Wednesday, February 18, 2015

Seventh Son


Seventh Son
Dir. Sergei Bodrov

2 out of 5

Meryl Streep famously spoke of the difficulties that actresses face upon reaching a certain age - upon turning 40, she reportedly began receiving a deluge of offers to play witches, a role she resisted until last year's Into the Woods.  The starkly generic fantasy Seventh Son seems a lot like the type of movie that Streep was turning down years ago.  It's a film that has no use for female characters who aren't witches, or at least closely associated with the villainous coven led by Mother Malkin (Julianne Moore), a powerful sorceress who has returned after a decades-long exile to seek vengeance on John Gregory (Jeff Bridges), the "spook" - a kind of supernatural bounty hunter - who imprisoned her.

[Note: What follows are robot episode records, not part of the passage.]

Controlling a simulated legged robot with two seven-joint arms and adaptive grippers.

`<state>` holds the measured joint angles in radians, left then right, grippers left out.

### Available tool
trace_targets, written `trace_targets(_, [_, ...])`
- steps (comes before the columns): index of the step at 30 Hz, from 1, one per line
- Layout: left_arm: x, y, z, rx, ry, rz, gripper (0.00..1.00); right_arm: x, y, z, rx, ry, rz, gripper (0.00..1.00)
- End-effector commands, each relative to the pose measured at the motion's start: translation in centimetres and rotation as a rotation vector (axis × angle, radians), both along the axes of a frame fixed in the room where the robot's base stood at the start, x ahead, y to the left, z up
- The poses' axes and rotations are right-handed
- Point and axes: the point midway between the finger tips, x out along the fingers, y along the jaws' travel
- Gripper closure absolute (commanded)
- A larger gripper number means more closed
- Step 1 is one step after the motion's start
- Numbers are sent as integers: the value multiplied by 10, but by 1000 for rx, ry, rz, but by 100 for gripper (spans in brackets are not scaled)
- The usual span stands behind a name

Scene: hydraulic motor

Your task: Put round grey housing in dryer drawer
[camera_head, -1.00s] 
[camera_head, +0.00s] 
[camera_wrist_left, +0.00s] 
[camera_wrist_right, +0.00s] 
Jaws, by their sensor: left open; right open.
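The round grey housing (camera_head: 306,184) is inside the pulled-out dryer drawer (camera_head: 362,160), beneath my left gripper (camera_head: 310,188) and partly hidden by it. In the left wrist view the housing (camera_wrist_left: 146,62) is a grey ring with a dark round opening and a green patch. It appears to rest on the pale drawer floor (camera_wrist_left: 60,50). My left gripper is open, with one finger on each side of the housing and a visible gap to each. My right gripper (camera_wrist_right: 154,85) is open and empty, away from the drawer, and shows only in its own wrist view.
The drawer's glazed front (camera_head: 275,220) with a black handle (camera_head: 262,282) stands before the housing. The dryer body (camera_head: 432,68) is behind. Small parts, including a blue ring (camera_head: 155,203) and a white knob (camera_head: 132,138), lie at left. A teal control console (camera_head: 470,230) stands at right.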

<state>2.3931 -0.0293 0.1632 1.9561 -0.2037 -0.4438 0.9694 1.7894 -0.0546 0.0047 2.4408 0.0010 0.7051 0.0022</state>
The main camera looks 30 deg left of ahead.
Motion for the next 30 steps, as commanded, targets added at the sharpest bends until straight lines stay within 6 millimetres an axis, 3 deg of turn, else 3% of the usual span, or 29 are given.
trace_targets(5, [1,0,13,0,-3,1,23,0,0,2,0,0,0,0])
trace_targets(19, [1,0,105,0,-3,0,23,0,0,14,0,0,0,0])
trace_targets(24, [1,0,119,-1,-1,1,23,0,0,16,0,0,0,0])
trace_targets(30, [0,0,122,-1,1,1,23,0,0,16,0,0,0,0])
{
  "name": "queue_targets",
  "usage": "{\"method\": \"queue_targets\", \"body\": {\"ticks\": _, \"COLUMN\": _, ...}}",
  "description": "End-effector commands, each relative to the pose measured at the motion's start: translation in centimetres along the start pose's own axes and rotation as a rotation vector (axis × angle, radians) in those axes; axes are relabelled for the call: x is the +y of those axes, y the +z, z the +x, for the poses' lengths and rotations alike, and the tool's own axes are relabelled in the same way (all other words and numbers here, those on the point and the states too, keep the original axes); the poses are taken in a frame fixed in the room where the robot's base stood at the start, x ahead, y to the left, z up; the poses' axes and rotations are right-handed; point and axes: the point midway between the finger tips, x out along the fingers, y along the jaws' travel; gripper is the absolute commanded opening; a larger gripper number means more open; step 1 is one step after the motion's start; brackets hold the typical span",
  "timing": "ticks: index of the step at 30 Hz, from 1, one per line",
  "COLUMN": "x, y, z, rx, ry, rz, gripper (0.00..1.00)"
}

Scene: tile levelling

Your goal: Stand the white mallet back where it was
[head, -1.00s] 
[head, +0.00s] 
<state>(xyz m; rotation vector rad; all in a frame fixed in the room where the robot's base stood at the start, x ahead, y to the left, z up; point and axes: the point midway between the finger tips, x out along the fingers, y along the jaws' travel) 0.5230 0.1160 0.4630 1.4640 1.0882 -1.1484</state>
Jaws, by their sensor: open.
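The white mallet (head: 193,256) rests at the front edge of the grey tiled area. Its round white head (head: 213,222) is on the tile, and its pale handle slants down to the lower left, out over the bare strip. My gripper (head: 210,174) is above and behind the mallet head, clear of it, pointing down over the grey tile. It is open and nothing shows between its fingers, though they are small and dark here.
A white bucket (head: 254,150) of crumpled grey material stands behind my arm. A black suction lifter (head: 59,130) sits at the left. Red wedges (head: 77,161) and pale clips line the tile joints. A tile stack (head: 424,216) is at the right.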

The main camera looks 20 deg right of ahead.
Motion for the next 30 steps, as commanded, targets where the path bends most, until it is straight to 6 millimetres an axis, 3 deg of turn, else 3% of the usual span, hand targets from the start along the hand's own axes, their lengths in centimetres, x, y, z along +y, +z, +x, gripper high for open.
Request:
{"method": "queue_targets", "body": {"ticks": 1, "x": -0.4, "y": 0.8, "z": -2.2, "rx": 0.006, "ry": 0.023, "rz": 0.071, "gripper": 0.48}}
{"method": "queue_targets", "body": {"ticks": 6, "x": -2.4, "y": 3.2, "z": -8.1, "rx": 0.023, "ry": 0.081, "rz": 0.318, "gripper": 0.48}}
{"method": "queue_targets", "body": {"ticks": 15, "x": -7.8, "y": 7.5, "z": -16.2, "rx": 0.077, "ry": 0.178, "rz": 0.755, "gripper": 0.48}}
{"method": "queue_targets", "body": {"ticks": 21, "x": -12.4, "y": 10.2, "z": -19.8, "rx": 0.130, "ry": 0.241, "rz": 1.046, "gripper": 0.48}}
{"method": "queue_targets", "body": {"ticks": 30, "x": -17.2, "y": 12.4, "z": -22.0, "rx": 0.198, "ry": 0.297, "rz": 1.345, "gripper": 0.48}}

It's easy to read Seventh Son as a feature-length act of acquiescence.  The movie squanders a talented cast on a pro forma hero's journey invested exclusively in meat-and-potatoes fantasy clichés (gee, I hope this magic pendant comes in handy later).  As the last representative of an order dedicated to protecting people from evil magical creatures, Gregory is forever in search of a worthy apprentice.  When his latest one dies, he tracks down Tom Ward (Ben Barnes), a restless farmboy so blatantly Skywalker-esque he actually stares into the middle distance and verbally confirms that he's meant for something greater than this.  As they fight their way through Malkin's minions, Gregory gradually convinces Tom that bitches be crazy and that all witches should be summarily executed.  However, the boy nurtures a seed of dissent when he discovers that a mysterious young woman (Alicia Vikander) accused of being a witch might not be so bad after all.


There's nothing wrong with embracing the Joseph Campbell template, but you had better bring something new to the equation.  All of Seventh Son's flimflam about bloodlines and destiny amounts to little more than a few character beats in the film's loud, boring climax, when its sudden stabs at profundity feel completely unearned.  And while most of the cast more or less plays the material straight, Bridges tries way too hard in turning Gregory into one of his signature wizened drunks; for some reason, this one happens to talk like Alfred Hitchcock after swallowing a truckload of gravel.  (One of the movie's few interesting undercurrents is that the heroes progress through the story despite its wise man's consistent recklessness, hectoring, and hardline stance on witch genocide.)  Alas, when the montage of medieval fantasy images in the end credits suggests a deeper and more interesting world than anything in the actual movie, it's clear that Seventh Son suffers from a fatal lack of imagination.